The opposite approach is to actually understand the customer’s workload and determine what it is supposed to be doing rather than what it shouldn’t be. At first glance, this seems like a much simpler task. The set of activities that a piece of software should perform is much smaller than the (countably) infinite set of activities that it should never perform. This approach is called behavioral anomaly detection and it allows us to enforce security by ensuring that only those things that are supposed to happen are actually happening.
Though simple in concept, behavioral anomaly detection is actually very difficult to achieve in practice. For many reasons, learning what’s normal has been incredibly difficult and has historically been non-scalable. In the enterprise data center world, companies had a bunch of unique software and hardware, all cobbled together, typically over decades. Determining what worked for one company had almost no bearing on what would work for the next, and it was therefore impossible to achieve replicable success.
In the cloud, things are different. Most cloud-native companies are actually quite similar. We can work with them to continually improve what we do and gain better insights into what we’re doing, and we can monitor how well we’re doing. We fail less than the competition, and every single time we do it’s an opportunity for us to shift our vantage point and catch a slew of other similar types of problems in the future. For our competition, it’s instead an endless, Sisyphean task to maintain an exhaustive list of custom rules.
At Lacework, we really have managed to build a top-tier security product based on the approach of accurately understanding what’s normal in our customers’ environment, and reporting deviations from that sense of normality. It is a fundamental shift in how security is done. It’s a fundamental shift that makes us unique—not just in our hands-on approach to cloud security, but also with respect to how we define the value and parameters of security.
The key technology that drives Lacework’s unique value proposition is our Polygraphs. A Polygraph is basically a virtual, abstract view of what is happening in the customer’s cloud.
The concrete details of what’s happening in the cloud involve things like processes launching, people completing their work, and things migrating between one machine or another. There is a lot of flux there. IP addresses are not static. DNS names are not static. Even the processes and jobs are not static. A lot of organizations have moved to microservices, which run maybe for a few seconds or minutes.

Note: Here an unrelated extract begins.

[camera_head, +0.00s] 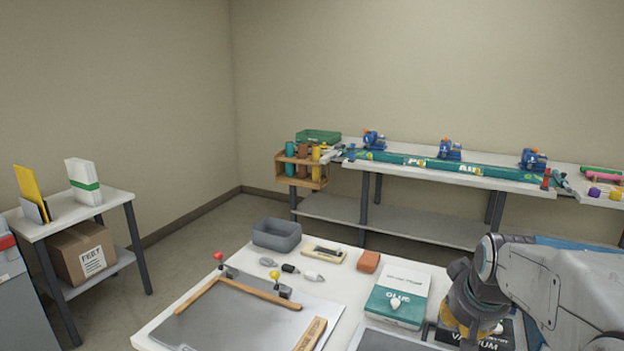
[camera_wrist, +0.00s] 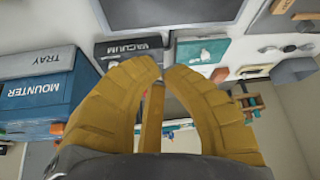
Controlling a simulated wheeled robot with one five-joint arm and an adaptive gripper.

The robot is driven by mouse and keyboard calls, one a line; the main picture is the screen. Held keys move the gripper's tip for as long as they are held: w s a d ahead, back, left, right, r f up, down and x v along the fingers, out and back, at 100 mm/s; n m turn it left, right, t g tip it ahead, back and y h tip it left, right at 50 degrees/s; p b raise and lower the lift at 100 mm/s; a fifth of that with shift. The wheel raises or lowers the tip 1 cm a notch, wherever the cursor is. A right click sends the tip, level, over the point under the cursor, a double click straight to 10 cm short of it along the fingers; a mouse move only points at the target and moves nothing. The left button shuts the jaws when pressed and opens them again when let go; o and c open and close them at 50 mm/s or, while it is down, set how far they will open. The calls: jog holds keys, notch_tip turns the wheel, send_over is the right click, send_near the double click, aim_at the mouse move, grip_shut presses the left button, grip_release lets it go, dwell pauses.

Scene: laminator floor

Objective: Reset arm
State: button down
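My gripper (camera_wrist: 165,68) has yellow, ribbed, curved fingers that fill the middle of the wrist view. Their tips come close together with a narrow gap, and a thin yellow upright part shows between them. I see no object held, but cannot tell whether the gripper is open or shut. In the head view my gripper (camera_head: 468,328) hangs at the lower right, in front of the dark box marked VACUUM (camera_head: 497,338). That box also shows just beyond the fingertips in the wrist view (camera_wrist: 128,48).
The worktable (camera_head: 165,325) holds a teal-and-white GLUE box (camera_head: 388,305), a grey bin (camera_head: 277,235), a board with a wooden bar (camera_head: 235,320) and small parts. A long bench (camera_head: 430,230) stands behind; floor lies between.

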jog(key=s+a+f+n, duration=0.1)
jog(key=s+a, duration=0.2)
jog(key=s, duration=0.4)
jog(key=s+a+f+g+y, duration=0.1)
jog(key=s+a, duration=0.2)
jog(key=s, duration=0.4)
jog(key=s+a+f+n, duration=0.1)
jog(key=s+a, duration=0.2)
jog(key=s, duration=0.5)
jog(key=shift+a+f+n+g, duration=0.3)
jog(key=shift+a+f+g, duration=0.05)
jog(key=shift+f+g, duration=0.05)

By contrast, in enterprises, traditionally you might have had infrastructure components like client server computing, where the whole job of the IT support team was trying to make those things run for months at a time without downtime. Now in the cloud, you have an abstraction that maybe is an ephemeral set of microservices—none of which lives more than 30 seconds. But that ephemeral set actually is a component, and it’s an essential part of what the customer is doing.
That ephemeral set of services also has particular behaviors. Even though it lives for a short time, it is getting its data from somewhere, it is answering questions that are coming from somewhere. Figuring out that a particular ephemeral cloud of activities is actually one component and then doing the same thing for the components that component talks to (which might also be virtual and ephemeral), then figuring out what the right behavior is for those things, allows us to generate our Polygraph.
So, when one of those processes that all of a sudden opens a TFTP port, or starts reading data from a very different S3 bucket—things that are typical of bad behavior—we can spot it. That’s what the Polygraph does. It builds up these abstractions, these virtual abstract entities, which represent many activities, processes and machines, including machines that come and go due to elastic scaling. The Polygraph recognizes this as a single abstraction, and ties it to other abstractions, forming a graph that captures how abstractions should be communicating with, depending on, and interacting with each other. That’s our core technology.
The reason I joined Lacework is because I’ve tried to pursue the anomaly-detection approach for well over a decade. And it’s extremely hard. It’s an amazing accomplishment that Lacework has managed to make it succeed. So, I’m here because I was amazed and I wanted to be part of the fun of fundamentally changing and improving how software security gets done in the cloud.